Task data —
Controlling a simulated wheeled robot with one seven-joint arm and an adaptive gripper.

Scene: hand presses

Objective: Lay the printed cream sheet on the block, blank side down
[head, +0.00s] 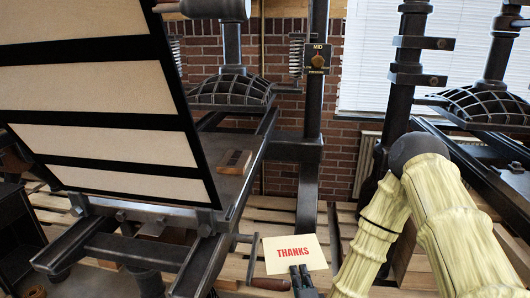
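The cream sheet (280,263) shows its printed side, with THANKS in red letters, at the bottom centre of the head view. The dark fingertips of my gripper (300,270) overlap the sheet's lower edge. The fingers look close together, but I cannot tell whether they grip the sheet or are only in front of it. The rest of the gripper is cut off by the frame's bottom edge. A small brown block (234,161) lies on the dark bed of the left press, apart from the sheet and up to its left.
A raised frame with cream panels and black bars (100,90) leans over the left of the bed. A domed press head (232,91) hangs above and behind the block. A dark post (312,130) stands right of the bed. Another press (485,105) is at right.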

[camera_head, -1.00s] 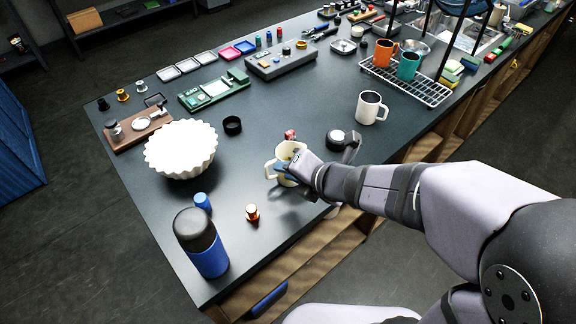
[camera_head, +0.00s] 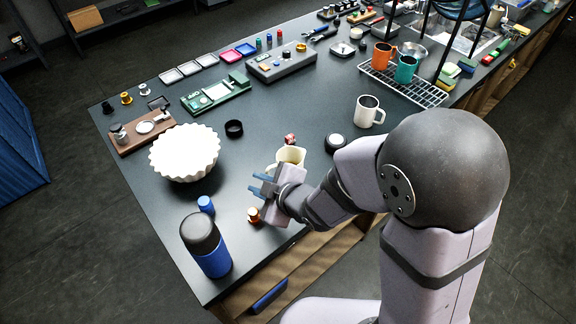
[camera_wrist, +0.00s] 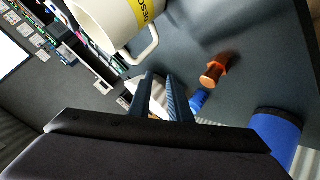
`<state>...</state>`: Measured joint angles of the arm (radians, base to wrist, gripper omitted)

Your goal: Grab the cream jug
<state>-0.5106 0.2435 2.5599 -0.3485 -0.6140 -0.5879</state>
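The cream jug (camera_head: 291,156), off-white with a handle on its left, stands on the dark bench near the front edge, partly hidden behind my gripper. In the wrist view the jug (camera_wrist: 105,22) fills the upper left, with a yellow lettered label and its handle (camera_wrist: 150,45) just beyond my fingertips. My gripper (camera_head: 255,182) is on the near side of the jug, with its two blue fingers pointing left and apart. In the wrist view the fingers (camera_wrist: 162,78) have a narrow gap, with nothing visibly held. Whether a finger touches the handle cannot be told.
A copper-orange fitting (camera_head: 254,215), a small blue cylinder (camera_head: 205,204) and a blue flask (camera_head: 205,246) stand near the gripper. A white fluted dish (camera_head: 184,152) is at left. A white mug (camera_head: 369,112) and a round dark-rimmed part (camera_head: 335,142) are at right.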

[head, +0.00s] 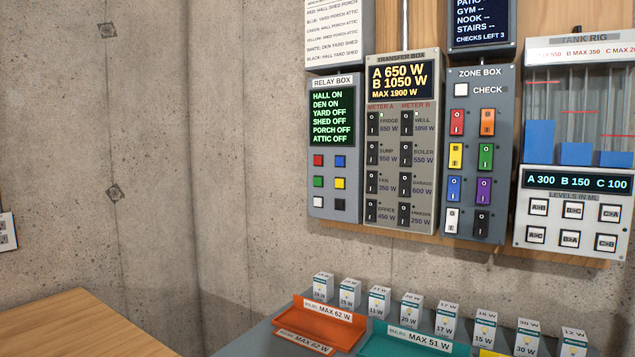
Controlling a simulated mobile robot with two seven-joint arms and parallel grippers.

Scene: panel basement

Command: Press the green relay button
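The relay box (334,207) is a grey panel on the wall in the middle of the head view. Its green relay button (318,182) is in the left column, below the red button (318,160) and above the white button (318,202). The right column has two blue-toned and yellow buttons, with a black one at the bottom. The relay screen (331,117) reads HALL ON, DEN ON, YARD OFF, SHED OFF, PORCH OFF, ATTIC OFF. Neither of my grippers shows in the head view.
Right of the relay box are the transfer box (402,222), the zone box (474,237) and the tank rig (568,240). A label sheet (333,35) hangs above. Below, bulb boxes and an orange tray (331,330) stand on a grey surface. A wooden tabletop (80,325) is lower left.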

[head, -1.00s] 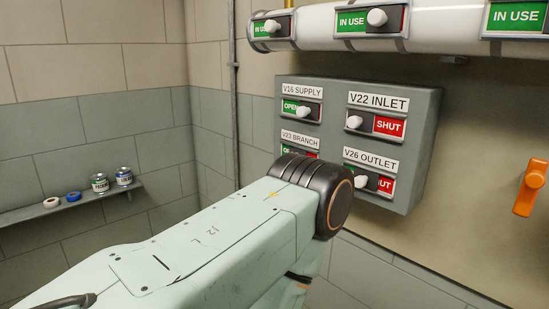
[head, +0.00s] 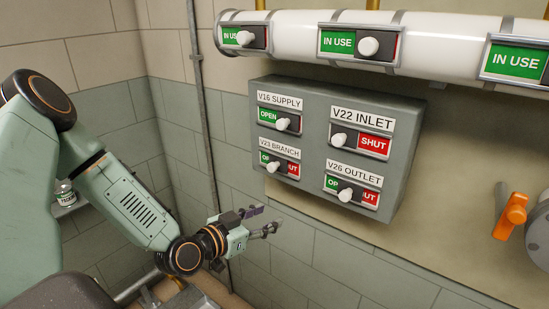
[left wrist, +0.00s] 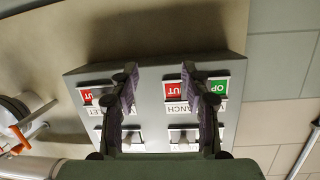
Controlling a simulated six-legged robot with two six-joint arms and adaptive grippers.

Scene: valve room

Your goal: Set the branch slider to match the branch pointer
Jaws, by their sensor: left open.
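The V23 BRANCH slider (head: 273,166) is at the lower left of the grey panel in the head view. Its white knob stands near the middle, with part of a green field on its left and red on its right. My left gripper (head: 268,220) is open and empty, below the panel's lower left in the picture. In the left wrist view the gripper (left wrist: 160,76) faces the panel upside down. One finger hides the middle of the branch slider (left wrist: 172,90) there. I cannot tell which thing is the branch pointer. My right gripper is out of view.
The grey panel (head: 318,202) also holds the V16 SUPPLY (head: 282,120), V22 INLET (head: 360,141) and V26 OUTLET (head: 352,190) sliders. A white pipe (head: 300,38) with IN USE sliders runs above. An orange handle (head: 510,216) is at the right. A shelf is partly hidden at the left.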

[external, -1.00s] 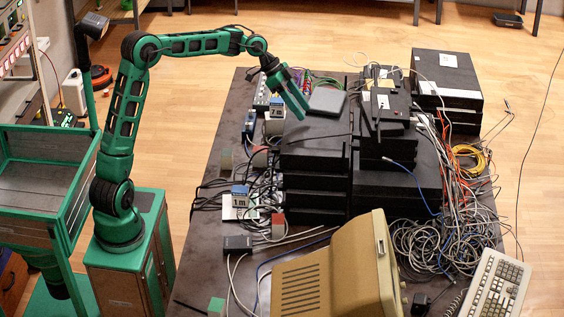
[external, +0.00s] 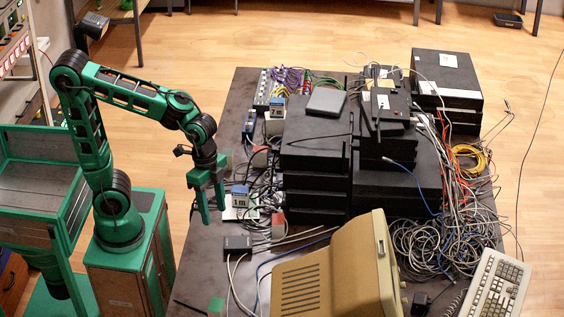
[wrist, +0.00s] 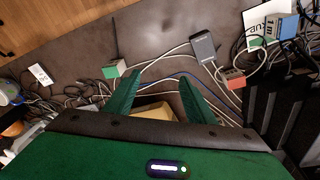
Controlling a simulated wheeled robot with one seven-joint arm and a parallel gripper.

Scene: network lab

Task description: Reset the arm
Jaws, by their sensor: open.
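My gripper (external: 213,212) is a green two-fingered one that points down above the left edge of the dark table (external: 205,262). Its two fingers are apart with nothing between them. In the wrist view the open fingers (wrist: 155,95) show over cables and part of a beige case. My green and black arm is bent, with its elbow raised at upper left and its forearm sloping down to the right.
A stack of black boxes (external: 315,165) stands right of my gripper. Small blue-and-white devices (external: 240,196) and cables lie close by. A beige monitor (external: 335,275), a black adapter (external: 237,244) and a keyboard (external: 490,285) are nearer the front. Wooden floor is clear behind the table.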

...

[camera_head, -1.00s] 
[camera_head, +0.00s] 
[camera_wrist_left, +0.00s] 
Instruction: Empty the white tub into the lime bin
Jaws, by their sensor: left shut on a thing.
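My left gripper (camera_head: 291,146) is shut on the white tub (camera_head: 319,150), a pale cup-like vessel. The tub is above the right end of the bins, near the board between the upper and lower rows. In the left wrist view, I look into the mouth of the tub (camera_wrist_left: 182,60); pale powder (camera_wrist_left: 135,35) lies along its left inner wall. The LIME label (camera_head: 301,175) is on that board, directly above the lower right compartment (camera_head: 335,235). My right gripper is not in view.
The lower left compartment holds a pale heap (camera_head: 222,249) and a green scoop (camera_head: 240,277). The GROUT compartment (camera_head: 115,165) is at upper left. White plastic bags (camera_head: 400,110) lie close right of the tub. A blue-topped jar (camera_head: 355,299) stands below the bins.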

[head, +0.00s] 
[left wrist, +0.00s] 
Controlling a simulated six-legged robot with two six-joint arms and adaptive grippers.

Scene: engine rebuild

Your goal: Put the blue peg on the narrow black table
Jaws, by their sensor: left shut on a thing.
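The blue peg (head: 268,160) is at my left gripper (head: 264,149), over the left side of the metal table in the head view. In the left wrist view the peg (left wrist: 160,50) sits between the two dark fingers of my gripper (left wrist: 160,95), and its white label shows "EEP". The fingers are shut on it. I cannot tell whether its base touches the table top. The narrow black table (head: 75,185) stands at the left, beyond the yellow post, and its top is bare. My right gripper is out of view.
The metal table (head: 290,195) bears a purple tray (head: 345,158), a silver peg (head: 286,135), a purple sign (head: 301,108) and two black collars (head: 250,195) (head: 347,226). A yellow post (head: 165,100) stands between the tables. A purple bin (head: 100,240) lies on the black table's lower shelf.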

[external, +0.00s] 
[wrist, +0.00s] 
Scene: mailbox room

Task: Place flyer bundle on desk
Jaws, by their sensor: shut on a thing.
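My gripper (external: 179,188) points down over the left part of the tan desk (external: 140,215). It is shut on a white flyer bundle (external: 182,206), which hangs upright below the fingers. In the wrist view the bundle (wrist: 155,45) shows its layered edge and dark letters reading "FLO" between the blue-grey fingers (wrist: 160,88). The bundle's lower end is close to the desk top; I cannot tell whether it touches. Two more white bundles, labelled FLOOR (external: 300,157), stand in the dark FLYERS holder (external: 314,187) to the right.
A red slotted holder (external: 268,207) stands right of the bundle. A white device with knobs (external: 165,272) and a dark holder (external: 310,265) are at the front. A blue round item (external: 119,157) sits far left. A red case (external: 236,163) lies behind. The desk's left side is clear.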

Stated goal — Go through the material above and copy each line that has the word "seven".

Exercise solution —
Controlling a simulated wheeled robot with one seven-joint arm and an adaptive gripper.
Controlling a simulated mobile robot with two seven-joint arms and parallel grippers.
Controlling a simulated wheeled robot with one seven-joint arm and a parallel gripper.

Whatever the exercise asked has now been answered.